Que grande e belo livro

Notícias Magazine

Tinha ideia vaga de André Brun (1881-1926), sabia-o humorista, autor de duas peças de teatro que já depois da sua morte seriam guião para filmes (A Vizinha do Lado e A Maluqui­nha de Arroios) e que escrevera um livro de crónicas sobre a I Guerra Mundial, A Malta das Trincheiras. Título popularucho, mas vou dar-me conta de que a má promessa da capa envolvia uma pérola. Desde logo, no sub-título Migalhas da Grande Guerra: 1917-1918, se a moldura indicava onde tudo se passara, a primeira palavra, migalhas, anunciava como tudo iria passar-se: o próprio do jornalismo é contar o infinitamente pequeno para percebermos o mundo. E é isso que é feito ao longo das crónicas. Que belo e grande livro, este de André Brun (agora reeditado pela Guerra & Paz).

Quando ele partiu para a guerra, para a Grande Guerra, já não era rapaz, tinha 36 anos, era capitão, e tinha uma carrei­ra conhecida nos teatros lisboetas como autor de peças ligeiras. Partiu com uma farda, a de humorista, que geralmente se despe quando se vai passar anos na lama e com o inimigo tão próximo que se ouve a jogar à bisca, ou lá o que os boches jogam. O co­mandante do batalhão de Infantaria 23 e os seus homens – aos quais chamará lãzudos, como os franceses serão poilus (peludos) e os ingleses, tommies – fazem parte do Corpo Expedicionário Português, chegados tarde à guerra e metidos no setor inglês, no norte de França. Coube-lhes guardar 18 km da frente, nem Lis­boa-Cascais, mas não é pouco, é enorme: quanto mais estreita a cova, maior a probabilidade de lhe cair um obus. Brun vai brin­car: «Esta guerra é aquela que melhor se adapta ao espírito por­tuguês.» Porque paradinha, a aguardar. Ele faz sarcasmo com os amanuenses dos quartéis-generais que continuam no mesmo que nas repartições pátrias, escrevendo tolices encriptadas: «Em referência à nota nº X lembro que o disposto na alínea a) do O.S….» Mas enternece-se com o soldado na frente, sentado numa ruína a «fingir que pensa e a ouvir crescer a barba.»

Destes, dos lãzudos, ele diz: «Acompanhei bem de perto essa arraia-miúda para a não amar.» A noção de distância é impor­tante, porque ela é questão: «Para se desenhar em termos um ato heróico é preciso pelo menos um recuo de duzentos quilómetros.» Essa distância, André Brun, que viveu a guerra na linha da fren­te, não teve: «De perto, a heroicidade confunde-se com coisas que de heróico não têm a mínima parcela.» Ao ir da terceira linha, onde já caem obuses, passando pela segunda linha e chegando à linha da frente, calcando lama ou toscas passadeiras, chega-se ao inferno?
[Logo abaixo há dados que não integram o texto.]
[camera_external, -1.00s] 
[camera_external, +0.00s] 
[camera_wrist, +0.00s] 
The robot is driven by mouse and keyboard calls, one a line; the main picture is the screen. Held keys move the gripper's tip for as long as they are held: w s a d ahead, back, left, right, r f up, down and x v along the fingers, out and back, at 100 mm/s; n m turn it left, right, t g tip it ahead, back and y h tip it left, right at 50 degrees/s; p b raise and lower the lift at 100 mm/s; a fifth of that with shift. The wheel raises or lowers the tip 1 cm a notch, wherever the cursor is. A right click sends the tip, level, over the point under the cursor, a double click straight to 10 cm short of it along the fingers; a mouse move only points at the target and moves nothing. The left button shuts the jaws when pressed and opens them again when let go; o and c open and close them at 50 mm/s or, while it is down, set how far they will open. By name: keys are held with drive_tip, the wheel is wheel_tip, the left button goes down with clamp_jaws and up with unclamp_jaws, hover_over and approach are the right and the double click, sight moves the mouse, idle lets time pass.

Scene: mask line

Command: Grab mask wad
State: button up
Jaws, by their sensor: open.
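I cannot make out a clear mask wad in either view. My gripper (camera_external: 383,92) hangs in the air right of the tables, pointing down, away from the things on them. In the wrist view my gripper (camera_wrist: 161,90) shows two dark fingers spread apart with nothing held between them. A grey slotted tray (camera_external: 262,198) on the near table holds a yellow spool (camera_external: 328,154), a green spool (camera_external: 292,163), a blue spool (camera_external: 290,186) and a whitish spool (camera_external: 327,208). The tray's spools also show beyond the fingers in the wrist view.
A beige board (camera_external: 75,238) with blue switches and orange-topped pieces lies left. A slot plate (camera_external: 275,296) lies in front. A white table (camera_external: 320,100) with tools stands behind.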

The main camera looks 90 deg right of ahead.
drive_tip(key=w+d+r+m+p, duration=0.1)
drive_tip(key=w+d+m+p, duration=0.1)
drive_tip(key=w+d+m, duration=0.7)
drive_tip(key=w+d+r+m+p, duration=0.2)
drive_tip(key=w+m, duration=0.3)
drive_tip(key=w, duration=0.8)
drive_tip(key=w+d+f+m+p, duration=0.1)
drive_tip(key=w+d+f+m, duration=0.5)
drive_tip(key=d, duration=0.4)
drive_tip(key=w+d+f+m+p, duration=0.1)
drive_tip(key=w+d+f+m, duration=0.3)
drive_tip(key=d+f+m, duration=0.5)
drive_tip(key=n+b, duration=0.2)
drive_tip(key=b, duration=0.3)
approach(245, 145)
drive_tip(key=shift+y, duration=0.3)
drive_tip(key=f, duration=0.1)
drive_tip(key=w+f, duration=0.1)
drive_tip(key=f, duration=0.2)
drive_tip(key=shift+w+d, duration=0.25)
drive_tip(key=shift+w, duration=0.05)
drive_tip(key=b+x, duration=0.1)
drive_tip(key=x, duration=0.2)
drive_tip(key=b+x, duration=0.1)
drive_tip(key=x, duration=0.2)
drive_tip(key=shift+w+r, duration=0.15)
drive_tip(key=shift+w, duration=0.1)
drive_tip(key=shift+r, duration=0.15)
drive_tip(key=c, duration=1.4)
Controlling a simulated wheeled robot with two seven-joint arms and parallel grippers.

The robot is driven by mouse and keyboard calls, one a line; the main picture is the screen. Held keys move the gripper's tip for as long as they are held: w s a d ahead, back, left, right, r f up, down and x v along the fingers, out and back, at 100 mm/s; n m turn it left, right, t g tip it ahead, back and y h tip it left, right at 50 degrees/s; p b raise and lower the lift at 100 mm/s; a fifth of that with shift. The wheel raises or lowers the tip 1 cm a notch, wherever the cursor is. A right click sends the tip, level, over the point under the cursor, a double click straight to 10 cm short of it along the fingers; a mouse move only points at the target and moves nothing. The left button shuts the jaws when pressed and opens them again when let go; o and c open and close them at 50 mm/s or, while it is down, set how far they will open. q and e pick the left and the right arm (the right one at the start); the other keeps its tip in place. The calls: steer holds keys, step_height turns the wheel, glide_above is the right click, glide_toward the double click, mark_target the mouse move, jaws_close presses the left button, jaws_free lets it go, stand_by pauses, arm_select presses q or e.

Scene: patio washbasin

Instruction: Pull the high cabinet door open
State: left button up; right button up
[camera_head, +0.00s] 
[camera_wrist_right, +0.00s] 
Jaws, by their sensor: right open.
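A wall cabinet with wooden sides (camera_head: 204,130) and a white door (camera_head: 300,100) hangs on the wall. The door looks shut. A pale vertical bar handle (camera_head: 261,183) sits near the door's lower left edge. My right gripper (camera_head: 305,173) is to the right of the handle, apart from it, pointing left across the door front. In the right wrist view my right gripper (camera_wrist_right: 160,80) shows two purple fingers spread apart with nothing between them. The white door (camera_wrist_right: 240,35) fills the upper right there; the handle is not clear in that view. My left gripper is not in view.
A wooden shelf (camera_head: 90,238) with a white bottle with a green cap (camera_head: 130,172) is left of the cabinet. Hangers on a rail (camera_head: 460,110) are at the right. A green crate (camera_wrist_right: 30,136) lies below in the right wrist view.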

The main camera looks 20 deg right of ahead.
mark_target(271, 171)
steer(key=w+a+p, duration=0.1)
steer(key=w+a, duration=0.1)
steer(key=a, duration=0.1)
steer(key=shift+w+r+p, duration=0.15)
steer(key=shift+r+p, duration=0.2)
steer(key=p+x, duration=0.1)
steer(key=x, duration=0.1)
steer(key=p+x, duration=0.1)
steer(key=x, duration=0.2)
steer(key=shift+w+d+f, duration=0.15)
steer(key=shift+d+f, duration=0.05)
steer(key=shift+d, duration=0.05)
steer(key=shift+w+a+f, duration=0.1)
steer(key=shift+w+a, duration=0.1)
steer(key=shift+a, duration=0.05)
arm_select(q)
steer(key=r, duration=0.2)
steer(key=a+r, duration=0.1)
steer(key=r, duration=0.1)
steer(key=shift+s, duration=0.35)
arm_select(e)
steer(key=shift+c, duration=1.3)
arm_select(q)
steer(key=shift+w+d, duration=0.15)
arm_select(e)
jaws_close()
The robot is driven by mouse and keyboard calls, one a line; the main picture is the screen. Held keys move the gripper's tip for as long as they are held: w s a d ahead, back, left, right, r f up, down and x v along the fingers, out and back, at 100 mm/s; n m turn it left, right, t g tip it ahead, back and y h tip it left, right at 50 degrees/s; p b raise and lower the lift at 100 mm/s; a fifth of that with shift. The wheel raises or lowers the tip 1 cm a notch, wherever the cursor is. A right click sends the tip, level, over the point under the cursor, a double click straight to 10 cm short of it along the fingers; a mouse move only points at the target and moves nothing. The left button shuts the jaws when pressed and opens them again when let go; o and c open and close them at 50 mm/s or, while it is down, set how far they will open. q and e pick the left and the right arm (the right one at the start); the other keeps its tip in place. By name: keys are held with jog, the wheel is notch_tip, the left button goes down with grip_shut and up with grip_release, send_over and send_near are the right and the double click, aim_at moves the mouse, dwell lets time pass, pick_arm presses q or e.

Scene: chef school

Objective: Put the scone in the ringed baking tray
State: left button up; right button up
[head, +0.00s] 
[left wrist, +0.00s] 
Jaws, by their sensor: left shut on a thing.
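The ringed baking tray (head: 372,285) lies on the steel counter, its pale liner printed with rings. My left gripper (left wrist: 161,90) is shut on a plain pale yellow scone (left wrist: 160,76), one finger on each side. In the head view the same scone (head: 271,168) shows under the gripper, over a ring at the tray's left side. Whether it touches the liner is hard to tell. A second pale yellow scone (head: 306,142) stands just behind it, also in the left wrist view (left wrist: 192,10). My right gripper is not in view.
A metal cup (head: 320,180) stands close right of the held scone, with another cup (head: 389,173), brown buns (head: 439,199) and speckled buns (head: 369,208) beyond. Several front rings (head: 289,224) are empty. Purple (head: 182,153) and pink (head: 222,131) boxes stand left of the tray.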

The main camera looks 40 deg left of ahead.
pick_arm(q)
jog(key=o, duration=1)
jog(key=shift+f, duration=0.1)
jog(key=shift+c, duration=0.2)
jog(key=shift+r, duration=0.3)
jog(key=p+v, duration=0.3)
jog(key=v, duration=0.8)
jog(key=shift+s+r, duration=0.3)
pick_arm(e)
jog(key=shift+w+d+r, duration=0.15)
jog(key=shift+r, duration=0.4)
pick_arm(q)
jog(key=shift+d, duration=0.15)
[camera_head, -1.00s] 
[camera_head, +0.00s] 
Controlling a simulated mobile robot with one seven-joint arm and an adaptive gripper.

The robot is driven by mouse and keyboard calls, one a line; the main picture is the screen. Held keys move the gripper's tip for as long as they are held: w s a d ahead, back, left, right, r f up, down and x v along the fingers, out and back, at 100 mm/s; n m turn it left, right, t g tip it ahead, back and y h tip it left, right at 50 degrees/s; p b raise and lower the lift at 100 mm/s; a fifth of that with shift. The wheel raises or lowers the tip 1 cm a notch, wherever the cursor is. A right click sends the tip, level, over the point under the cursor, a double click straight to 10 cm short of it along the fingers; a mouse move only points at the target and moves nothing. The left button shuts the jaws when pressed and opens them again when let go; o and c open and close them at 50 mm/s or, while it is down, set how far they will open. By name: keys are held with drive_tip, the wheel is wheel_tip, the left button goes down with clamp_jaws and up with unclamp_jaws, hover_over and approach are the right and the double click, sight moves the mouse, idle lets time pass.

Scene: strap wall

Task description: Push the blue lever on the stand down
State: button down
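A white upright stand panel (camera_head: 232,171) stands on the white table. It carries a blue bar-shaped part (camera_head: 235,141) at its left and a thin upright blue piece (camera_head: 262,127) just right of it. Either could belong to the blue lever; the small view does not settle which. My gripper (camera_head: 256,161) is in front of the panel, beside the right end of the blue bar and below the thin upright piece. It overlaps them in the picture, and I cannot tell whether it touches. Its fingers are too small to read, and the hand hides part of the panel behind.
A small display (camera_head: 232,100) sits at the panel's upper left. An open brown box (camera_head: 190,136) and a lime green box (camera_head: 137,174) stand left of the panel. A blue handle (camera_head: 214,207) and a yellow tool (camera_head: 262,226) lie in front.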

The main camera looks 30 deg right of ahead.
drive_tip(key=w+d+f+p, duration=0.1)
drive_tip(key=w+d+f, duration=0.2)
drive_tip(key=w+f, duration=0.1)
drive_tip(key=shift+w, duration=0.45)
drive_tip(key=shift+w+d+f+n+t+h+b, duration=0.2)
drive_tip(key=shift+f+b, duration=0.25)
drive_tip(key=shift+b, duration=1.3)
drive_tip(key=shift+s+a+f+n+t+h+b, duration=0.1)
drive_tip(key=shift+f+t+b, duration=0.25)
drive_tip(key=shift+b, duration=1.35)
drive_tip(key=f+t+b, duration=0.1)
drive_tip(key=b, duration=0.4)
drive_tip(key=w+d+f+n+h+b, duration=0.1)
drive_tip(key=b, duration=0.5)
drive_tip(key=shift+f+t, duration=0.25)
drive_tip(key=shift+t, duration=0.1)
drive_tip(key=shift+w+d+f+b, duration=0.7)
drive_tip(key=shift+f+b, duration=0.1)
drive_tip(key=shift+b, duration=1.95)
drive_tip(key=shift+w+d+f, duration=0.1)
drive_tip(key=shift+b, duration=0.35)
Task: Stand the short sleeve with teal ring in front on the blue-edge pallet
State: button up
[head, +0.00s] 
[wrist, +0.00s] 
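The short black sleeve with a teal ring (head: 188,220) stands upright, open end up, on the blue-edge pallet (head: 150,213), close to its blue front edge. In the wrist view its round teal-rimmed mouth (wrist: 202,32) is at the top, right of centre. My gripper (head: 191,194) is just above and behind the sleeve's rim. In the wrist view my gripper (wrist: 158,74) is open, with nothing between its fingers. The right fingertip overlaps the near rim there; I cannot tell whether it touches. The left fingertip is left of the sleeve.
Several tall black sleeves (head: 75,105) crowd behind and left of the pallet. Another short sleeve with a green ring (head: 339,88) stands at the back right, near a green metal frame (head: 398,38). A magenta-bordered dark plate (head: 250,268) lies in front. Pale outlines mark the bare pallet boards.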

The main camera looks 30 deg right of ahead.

Que nada! É que à frente há a terra de ninguém, falso nome, porque a noite («picada de estrelas e lavada de luar») é atra­vessada por atamancadores, que vão recompor o arame farpado e os parapeitos das trincheiras, e por patrulhas de ambos os lados que se encontram sem nenhum deles o querer. Quando regressam ao que seria um horror para os paisanos que somos, os notívagos da terra de ninguém suspiram de alívio, dizendo aos sentinelas: «Vocês, como estavam aqui muito descansados na primeira linha…» Como se a trincheira fosse hotel. Uma noite, o nosso capitão acorda com um rato a dançar em cima da barriga. «O que é isso?», pergunta-lhe o camarada, capitão inglês. André Brun informa-o e o outro diz: «No comfortable», vira-se e dorme.

Os homens barbeiam-se de cor, sem espelho. Os lãzudos habituam-se e um, que é apanhado a mirar por cima do parapeito, explica-se: «Para ver de onde ela vem, meu capitão.» Ela, a música da metralhadoras, na pesca cega ao homem, a morte a entreter-se. E no meio deste dia-a-dia, André Brun tem tempo de ver, à luz do poente, que «um grande cavalo preto arrasta o arado sobre o qual se senta, cachimbando, um velho de cabelos brancos.» Um camponês flamengo prosseguindo a vida, cercado de campo­neses, que tinham vindo de longe, encurralados à espera da morte.